Mortgage rates are rising—and millennials are noticing.
Ninety-two percent of home-buying millennials in a realtor.com® survey believe higher interest rates will have an impact on their purchase, including a change in desired location, price range and/or square footage.
Other generations are not feeling the impact as significantly. Why? Millennials carry debt and have down payments that are on the small side, according to realtor.com. The most common debt is on credit cards (had by 78 percent of millennials), followed by a car loan (68 percent), a personal loan (62 percent), a mortgage (62 percent), a student loan (61 percent), and a home equity loan (57 percent). When comparing debt by generation, just 49 percent of Gen Xers and 9 percent of baby boomers have college debt—a burden thought by many to be closing millennials off from purchasing.
Additionally, when it comes to a down payment, millennials have less than others. The majority (37 percent) have less than 10 percent saved, versus 34 percent of Gen Xers and 20 percent of baby boomers.

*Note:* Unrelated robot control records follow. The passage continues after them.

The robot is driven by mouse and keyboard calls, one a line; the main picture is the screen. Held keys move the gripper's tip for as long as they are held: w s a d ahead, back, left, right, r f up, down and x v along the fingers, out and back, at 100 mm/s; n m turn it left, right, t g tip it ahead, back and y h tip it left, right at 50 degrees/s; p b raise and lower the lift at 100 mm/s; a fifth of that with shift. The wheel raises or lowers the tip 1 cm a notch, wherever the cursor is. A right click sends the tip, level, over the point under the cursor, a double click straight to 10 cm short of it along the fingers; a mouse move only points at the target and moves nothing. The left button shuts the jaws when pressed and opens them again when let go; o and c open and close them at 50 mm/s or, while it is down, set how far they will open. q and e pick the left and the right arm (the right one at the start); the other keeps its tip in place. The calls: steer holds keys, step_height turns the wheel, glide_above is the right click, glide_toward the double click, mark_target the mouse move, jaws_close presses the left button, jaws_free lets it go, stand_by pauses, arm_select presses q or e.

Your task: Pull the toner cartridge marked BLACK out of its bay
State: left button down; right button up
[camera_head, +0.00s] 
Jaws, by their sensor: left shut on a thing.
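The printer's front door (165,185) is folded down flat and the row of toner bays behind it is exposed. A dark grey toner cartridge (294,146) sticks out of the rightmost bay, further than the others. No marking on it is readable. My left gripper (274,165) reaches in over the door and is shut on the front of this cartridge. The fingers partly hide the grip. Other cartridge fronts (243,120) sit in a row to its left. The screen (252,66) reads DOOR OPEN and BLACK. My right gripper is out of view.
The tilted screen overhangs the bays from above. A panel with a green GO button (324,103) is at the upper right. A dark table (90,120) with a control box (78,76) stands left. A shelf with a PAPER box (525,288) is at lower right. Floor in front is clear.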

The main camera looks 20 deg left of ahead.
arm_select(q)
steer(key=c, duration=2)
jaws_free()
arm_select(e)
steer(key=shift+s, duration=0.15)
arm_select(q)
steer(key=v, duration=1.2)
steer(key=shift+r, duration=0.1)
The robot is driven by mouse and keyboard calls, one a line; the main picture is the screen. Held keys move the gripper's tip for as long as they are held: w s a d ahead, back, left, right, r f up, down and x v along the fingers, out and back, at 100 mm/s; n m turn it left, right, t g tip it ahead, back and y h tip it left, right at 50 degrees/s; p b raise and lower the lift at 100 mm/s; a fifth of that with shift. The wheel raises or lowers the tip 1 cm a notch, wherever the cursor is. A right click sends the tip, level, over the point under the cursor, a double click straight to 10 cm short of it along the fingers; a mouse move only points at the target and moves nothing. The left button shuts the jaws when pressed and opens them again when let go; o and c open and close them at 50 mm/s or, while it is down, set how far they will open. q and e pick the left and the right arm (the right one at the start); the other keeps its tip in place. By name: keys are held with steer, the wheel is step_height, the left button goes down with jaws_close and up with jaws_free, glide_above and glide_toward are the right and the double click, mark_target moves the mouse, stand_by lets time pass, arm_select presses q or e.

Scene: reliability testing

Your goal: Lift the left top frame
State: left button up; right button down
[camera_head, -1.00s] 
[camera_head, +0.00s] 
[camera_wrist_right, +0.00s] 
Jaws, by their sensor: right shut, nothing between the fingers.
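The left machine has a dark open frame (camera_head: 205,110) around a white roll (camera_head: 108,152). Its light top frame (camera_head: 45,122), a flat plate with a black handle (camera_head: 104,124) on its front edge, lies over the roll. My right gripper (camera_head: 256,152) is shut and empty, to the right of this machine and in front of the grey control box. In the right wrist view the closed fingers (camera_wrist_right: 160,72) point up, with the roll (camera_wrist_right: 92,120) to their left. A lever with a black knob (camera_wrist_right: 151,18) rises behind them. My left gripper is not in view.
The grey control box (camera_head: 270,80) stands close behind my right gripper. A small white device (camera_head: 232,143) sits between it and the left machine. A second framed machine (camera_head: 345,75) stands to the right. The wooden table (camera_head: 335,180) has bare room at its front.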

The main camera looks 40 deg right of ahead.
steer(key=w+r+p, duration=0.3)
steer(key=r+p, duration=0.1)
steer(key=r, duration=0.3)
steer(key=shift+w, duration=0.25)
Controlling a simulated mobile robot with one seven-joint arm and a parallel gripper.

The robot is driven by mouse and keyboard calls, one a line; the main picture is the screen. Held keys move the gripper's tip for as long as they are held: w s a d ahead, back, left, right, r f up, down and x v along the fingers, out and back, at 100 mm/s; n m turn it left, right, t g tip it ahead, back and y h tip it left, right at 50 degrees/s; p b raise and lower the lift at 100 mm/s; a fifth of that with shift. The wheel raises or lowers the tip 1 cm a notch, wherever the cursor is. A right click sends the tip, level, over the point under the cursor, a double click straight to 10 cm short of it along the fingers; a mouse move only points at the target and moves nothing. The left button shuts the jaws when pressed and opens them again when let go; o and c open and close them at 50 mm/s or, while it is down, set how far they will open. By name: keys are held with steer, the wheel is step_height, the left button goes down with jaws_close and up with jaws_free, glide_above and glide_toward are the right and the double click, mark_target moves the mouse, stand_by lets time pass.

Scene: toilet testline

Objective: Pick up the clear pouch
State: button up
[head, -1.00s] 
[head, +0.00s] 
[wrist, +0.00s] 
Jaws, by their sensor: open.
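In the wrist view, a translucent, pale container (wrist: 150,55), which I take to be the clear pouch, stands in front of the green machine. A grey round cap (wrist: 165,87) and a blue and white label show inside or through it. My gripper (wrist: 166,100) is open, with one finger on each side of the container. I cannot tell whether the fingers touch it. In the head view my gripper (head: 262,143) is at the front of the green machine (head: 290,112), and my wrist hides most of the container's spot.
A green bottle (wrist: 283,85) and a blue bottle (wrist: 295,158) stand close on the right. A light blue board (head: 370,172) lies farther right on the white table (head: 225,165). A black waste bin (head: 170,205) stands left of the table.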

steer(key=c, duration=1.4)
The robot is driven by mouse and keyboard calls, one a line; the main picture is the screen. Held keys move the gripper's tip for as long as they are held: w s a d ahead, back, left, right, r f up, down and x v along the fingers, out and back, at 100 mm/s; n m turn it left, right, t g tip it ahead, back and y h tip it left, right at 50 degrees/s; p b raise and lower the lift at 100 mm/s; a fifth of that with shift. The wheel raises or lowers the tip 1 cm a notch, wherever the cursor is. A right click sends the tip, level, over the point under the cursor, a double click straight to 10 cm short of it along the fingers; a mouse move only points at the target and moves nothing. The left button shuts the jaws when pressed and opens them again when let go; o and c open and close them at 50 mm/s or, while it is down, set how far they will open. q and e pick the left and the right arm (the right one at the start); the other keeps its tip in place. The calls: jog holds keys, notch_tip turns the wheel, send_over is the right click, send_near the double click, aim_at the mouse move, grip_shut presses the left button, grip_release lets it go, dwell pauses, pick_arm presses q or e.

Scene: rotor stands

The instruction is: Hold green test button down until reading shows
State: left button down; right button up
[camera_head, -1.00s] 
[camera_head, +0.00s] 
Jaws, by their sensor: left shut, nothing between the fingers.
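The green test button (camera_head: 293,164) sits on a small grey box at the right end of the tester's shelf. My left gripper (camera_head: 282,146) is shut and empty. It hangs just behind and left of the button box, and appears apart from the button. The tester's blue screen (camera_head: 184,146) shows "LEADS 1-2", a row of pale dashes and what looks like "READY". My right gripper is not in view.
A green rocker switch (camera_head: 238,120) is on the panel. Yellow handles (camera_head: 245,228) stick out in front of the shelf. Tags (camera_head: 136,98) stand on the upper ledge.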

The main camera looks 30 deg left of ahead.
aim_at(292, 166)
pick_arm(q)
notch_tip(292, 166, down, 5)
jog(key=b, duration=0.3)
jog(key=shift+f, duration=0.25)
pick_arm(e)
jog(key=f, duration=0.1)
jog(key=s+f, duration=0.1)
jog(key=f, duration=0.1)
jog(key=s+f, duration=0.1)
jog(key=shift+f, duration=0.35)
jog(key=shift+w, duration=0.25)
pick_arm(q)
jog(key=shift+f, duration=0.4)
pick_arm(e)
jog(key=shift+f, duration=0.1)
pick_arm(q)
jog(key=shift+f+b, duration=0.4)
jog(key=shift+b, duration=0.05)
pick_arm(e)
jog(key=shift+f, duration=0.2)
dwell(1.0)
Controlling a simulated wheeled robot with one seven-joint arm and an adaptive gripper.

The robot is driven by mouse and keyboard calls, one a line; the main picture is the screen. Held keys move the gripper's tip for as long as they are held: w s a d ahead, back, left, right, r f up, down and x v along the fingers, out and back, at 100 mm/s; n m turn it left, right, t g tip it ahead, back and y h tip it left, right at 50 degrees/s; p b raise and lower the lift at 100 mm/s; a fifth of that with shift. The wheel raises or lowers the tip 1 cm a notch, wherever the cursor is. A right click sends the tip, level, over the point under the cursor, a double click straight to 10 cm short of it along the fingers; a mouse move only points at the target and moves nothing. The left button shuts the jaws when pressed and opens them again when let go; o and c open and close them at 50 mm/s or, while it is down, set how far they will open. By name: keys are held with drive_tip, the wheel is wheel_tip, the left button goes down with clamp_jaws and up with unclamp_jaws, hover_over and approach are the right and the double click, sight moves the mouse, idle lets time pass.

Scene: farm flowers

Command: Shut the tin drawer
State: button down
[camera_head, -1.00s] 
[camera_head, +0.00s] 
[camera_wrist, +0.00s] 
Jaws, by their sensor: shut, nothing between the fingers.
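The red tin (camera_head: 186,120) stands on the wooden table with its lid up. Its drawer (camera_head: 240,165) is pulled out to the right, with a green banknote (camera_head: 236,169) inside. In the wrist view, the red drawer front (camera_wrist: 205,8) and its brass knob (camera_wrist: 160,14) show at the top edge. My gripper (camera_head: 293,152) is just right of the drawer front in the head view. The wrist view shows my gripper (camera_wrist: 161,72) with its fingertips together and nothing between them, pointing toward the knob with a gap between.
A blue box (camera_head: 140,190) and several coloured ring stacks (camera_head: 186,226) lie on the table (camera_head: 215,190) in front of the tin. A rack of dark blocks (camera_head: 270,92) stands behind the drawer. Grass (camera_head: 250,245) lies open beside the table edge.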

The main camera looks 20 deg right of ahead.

“Existing debt and lower down payments leave younger shoppers more exposed than others to the impact of rising mortgage rates and record-high home prices,” says Danielle Hale, chief economist for realtor.com. “These obstacles won’t prevent millennials from finding and buying homes, but most will have to adapt to these challenging market conditions by adjusting their home search.”
Of all buyers—including millennials—just 17 percent believe they will be unaffected by higher interest rates, and only 21 percent believe they will be unhindered by prices.